The adaptive, risk-reducing process known as spiral development will increasingly feature in Australian military acquisition, Defence Industry Minister Pat Conroy told the ASPI Defence Conference on Thursday.
A rapid, ongoing project for counter-drone capability was an example of the policy, Conroy said.
In spiral development, a system’s features are added or changed incrementally, as program managers and engineers avoid biting off more than they can chew. Fewer problems should arise than in attempting to achieve all goals in one go. Spiral development also eases adaptation as development proceeds.
The Royal Australian Air Force has favoured that approach for the MQ-28 Ghost Bat, a fighter-like drone that Boeing is developing in Australia in partnership with the service. In 2022 the RAAF’s then manager for the program said the plan was to revise the design every two years.
In December the government said it would buy a prototype for a new Ghost Bat version called Block 3. Boeing this month revealed that this would have a larger wing – an incremental change in the design.
Conroy said on Thursday, ‘You’ll see more and more projects where we’re looking at spiral development. And the best example of that is Land 156,’ the project for fielding systems for protecting against drones. ‘And I want to pay tribute to Army and CASG [the Defence acquisition organisation] in driving that process, where we recognise counter-drone technologies are evolving at a rapid rate.’

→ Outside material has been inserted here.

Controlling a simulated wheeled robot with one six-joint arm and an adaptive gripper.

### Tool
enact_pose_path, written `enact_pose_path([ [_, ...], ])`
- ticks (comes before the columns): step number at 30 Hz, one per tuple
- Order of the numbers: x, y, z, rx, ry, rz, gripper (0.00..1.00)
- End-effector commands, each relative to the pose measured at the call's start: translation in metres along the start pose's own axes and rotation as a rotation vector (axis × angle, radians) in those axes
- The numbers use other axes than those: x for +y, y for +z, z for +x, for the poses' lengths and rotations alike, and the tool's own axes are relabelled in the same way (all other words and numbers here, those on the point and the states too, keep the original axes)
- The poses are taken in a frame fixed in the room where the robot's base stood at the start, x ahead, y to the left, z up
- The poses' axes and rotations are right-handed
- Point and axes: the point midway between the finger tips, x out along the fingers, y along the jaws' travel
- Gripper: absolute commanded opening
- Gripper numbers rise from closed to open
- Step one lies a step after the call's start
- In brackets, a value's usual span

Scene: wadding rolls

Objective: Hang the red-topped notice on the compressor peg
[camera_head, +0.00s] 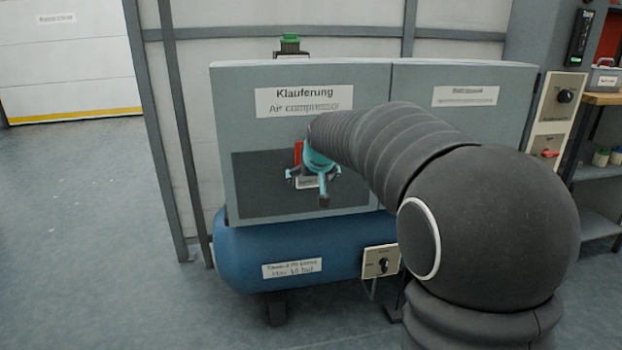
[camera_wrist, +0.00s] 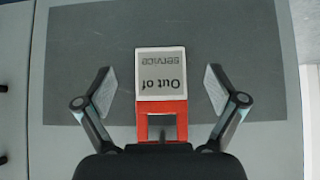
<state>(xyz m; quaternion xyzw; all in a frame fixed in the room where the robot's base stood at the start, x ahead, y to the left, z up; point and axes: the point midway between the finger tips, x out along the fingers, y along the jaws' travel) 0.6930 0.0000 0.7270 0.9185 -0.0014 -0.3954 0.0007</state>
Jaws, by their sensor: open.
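The notice (camera_wrist: 161,75) lies flat-looking against the dark panel of the compressor cabinet, with "Out of service" upside down in the wrist view. Its red top (camera_wrist: 161,106) has an opening and points toward my gripper's palm. In the head view a red part of the notice (camera_head: 298,153) shows behind my gripper (camera_head: 314,180). My gripper (camera_wrist: 160,90) is open, with one finger on each side of the notice, apart from it. The peg cannot be made out clearly; a small dark shape sits at the red opening, so I cannot tell whether the notice hangs on it.
The grey compressor cabinet (camera_head: 235,110) stands on a blue tank (camera_head: 245,255). A switch box (camera_head: 380,262) is at the tank's right. A control panel (camera_head: 556,105) and a shelf (camera_head: 603,99) stand at the right. The floor at left is clear.

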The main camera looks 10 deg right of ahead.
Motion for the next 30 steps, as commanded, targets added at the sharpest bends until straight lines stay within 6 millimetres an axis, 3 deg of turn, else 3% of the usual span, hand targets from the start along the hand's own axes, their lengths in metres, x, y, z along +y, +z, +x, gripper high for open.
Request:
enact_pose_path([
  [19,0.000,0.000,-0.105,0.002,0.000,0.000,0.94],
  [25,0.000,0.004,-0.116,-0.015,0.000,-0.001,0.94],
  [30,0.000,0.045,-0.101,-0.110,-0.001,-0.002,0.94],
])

Adapting to meet changing threats is another reason for incremental, iterative development. Conroy referred to and rejected a proposal by Strategist contributor Timothy Millar this week that the government urgently acquire a large stock of cheap interceptors to deal with cheap strike drones.
‘If we just bought 10,000 counter-drone interceptors and put them on the shelf, they’d be out of date within three months, and we just would have blown hundreds of millions of dollars,’ the minister told ASPI’s conference.
So there would be ‘spiral development where we get the architecture in place and we acknowledge a funding line to do spiral development to introduce new capabilities as they develop, as they become mature,’ he said. ‘So that’s the way we manage that. Because I recognise that technology doesn’t stand still. But through spiral development and prioritising open architecture we can do much better.’
ASPI analyst Malcolm Davis last year urged the forthcoming Defence Delivery Agency to adopt spiral development for rapid capability acquisition.
‘That means challenging ossified regulatory and bureaucratic practices and being prepared to embrace change to workplace culture, a challenge confronting defence industry in Europe,’ Davis wrote then.
Spiral development is sometimes associated with minimum viable capability – aiming at fielding something that’s good enough rather than ideal. The Land 156 project has been tasked with achieving a minimum viable capability as an early step.
The Defence Delivery Agency will be formed in part by consolidating other acquisition organisations, including the Capability Acquisition and Sustainment Group.